CFD-Based Parametric Aeroacoustic Assessment of Multirotor Propeller Geometry for Drone Noise Reduction

The rapid proliferation of unmanned aerial vehicles (UAVs) in urban and peri-urban environments has increased concern regarding drone-generated acoustic emissions, particularly in multirotor platforms whose tonal and broadband noise is strongly influenced by propeller blade geometry. This study presents a CFD-based aeroacoustic assessment framework to examine the influence of key geometric modifications on the acoustic signature of a representative multirotor propeller while preserving aerodynamic performance. A baseline quadrotor propeller was analyzed using Reynolds-Averaged Navier–Stokes (RANS) simulations coupled with the Ffowcs Williams–Hawkings (FW-H) acoustic analogy and Brooks–Pope–Marcolini (BPM) broadband noise estimation.
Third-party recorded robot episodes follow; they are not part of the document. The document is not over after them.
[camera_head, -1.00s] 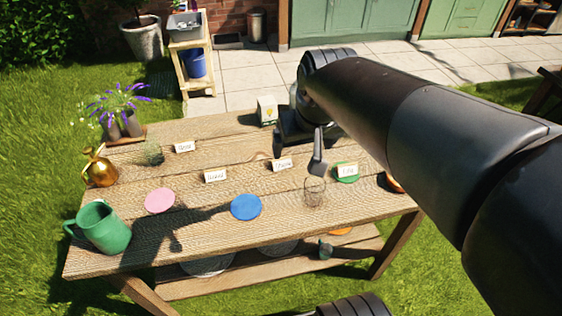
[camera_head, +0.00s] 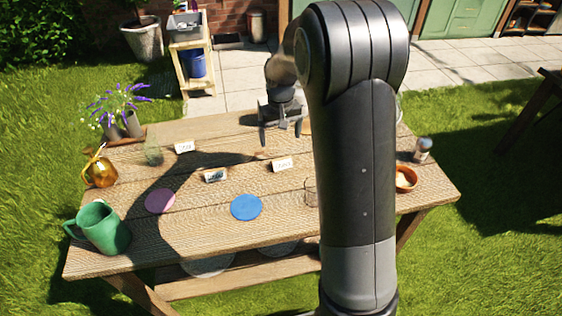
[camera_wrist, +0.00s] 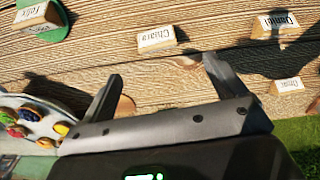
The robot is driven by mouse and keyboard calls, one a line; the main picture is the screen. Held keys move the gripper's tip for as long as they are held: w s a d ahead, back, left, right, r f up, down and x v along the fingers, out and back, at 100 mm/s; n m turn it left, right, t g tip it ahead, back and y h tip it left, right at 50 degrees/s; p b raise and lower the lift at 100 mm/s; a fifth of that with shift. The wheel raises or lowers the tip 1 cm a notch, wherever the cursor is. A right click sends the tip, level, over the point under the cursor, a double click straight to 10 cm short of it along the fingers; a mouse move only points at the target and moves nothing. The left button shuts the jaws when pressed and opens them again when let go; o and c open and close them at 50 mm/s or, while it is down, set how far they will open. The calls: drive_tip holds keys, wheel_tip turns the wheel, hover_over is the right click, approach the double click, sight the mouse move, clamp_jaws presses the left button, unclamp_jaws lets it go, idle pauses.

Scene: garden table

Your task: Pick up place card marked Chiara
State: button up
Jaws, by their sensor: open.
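The place card marked Chiara (camera_wrist: 155,38) stands on the wooden table in the wrist view, beyond my fingertips and roughly between their lines. In the head view it is the card (camera_head: 282,164) right of the table's middle. My gripper (camera_head: 280,132) is open and empty above the table's far side, pointing down. In the wrist view its two fingers (camera_wrist: 162,70) are spread, with bare table between them and the card. Other cards are Felix (camera_wrist: 37,14) on a green disc, Daniel (camera_wrist: 278,24) and a smaller one (camera_wrist: 287,86) that seems to read Omar.
A plate of colourful pieces (camera_wrist: 40,116) lies close to my left finger. A glass (camera_head: 311,192) is partly hidden by my arm.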

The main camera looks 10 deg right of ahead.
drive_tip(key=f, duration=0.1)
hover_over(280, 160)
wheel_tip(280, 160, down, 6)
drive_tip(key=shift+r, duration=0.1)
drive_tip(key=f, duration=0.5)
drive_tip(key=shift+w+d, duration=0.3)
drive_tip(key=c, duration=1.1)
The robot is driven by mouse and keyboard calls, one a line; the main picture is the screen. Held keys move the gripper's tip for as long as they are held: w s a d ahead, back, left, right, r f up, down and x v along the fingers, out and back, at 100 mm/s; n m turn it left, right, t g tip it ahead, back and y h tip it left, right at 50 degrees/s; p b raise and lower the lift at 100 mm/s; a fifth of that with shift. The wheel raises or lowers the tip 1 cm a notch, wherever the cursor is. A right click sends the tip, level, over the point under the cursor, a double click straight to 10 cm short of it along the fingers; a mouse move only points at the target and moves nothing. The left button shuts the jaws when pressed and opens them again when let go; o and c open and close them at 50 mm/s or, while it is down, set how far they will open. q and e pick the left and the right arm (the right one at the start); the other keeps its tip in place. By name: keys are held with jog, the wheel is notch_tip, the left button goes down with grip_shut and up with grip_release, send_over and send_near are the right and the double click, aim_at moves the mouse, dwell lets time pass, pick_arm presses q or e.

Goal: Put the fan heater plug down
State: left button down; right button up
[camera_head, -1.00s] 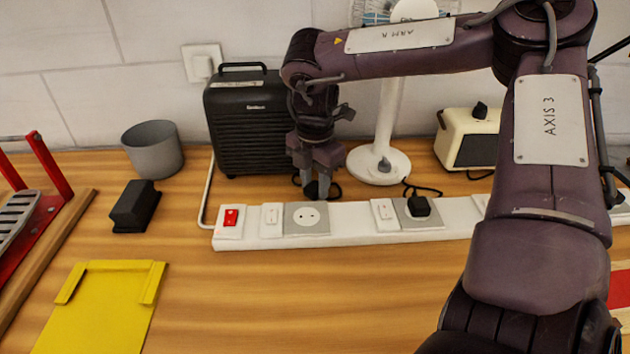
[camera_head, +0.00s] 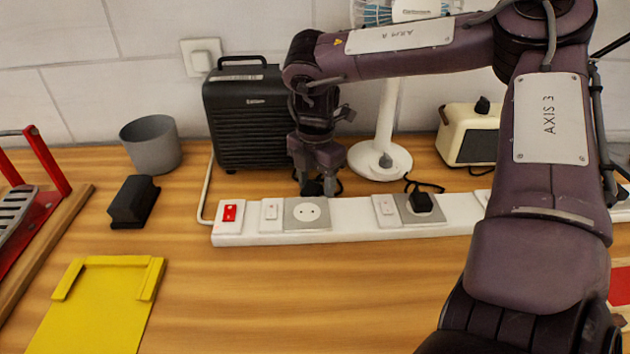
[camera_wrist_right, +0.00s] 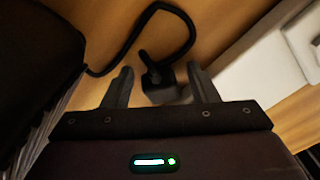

The blade geometry was parameterized in terms of leading-edge sweep, tip chord, blade twist, and trailing-edge serration features, and representative low-noise configurations were evaluated under operating conditions ranging from 3000 to 6000 RPM and advance ratios between 0 and 0.3. The results indicate that combined swept-serrated geometries provide the most favorable noise–performance trade-off, with a predicted reduction of up to 4.8 dB(A) relative to the baseline at the design condition, while maintaining thrust and figure of merit within practical engineering margins. The proposed framework provides a transferable computational basis for the systematic design of low-noise propellers for surveillance UAVs, commercial multirotors, and emerging urban air mobility applications.